A small porcelain mug based on Yoshitomo Nara's We Are Punks (2011), a colour-pencil drawing of a defiant, round-headed child whose expression falls somewhere between a lullaby and a battle cry. The piece belongs to a body of work where Nara channels the raw energy of the punk and folk records he grew up listening to on U.S. Armed Forces radio in rural Aomori, a thread that runs from his earliest sketchbooks to his large-scale canvases and limited editions.
Crafted in Hasami ware from Nagasaki Prefecture, the mug is dishwasher and microwave safe. The clay is fired and glazed in Japan using techniques passed down through four centuries of potters in the hills above Nagasaki. The result is a clean white body, light but solid in the hand, with a matte finish that lets the illustration sit naturally on the surface rather than floating under a layer of gloss.

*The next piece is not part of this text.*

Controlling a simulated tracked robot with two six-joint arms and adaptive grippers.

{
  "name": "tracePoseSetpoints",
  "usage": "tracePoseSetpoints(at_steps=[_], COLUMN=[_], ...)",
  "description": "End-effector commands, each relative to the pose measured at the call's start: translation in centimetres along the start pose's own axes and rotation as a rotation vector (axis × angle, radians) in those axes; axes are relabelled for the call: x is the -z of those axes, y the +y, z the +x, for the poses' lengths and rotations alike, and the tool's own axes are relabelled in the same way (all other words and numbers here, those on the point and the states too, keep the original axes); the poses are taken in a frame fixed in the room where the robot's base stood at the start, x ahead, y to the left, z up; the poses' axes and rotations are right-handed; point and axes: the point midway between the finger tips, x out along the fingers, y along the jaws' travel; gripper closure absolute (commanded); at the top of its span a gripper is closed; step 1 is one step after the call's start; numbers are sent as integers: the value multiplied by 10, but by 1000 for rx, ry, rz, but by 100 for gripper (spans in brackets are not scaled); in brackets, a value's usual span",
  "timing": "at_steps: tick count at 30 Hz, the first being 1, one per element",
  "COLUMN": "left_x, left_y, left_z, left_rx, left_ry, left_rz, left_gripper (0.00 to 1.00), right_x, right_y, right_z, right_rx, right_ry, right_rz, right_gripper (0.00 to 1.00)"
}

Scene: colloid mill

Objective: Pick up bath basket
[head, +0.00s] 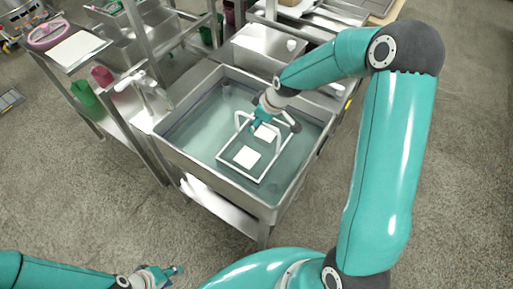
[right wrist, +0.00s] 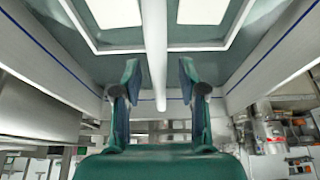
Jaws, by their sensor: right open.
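The bath basket (head: 284,151) is a white open frame with an upright handle, and it sits in the water-filled metal basin (head: 184,158). Two white square pieces, one nearer (head: 247,157) and one farther (head: 265,132), lie in it. My right gripper (head: 256,122) is at the basket, partly hidden by its own wrist. In the right wrist view, its fingers (right wrist: 159,82) are open, one on each side of the white handle bar (right wrist: 157,50), with gaps visible on both sides. My left gripper (head: 176,271) is low at the bottom left, away from the basin; its finger opening is too small to tell.
The basin has raised metal walls on all sides. A faucet (head: 146,84) and a metal shelf rack stand at its left, with green (head: 84,95) and red (head: 102,76) containers. A metal box (head: 262,50) stands behind the basin. The floor at front left is clear.

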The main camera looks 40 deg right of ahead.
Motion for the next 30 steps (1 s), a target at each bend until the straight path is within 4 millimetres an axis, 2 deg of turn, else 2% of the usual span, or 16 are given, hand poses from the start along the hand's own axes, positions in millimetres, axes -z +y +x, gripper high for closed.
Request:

Peek inside once you have finished your espresso and you will find one of Nara's girls staring back at you from the bottom of the cup, as if she got there first and has no intention of leaving. It is a small, private encounter: exactly the kind of moment Nara builds into his work. His figures never perform for a crowd; they address you one-on-one, and finding one at the bottom of a coffee cup is about as intimate as it gets.
At 200 cc, this is the mug for the person who believes rebellion comes in small doses. It stacks neatly on top of the large version, so the two sit together like a pair of misfit best friends. Nara has often said that album covers were his earliest art gallery, and he went on to design sleeves for Shonen Knife, R.E.M., and Bloodthirsty Butchers. That crossover between music and visual art places him in a lineage that stretches from Andy Warhol's Velvet Underground banana to Raymond Pettibon's Black Flag flyers — artists for whom everyday objects carry as much weight as anything hanging in a museum.
Nara is often discussed alongside figures like Takashi Murakami and the Superflat movement, though his work has always been more private than programmatic. For a deeper look at how Murakami's editions are produced and numbered, our guide to Takashi Murakami's limited editions covers everything from offset lithography to silkscreen techniques. Collectors drawn to the softer, more uncanny side of Nara's influence will also find good company in Roby Dwi Antono's sculptures and prints. But start here: 200 cc of Hasami porcelain, one defiant girl at the bottom of the cup, and all the attitude of a three-chord song.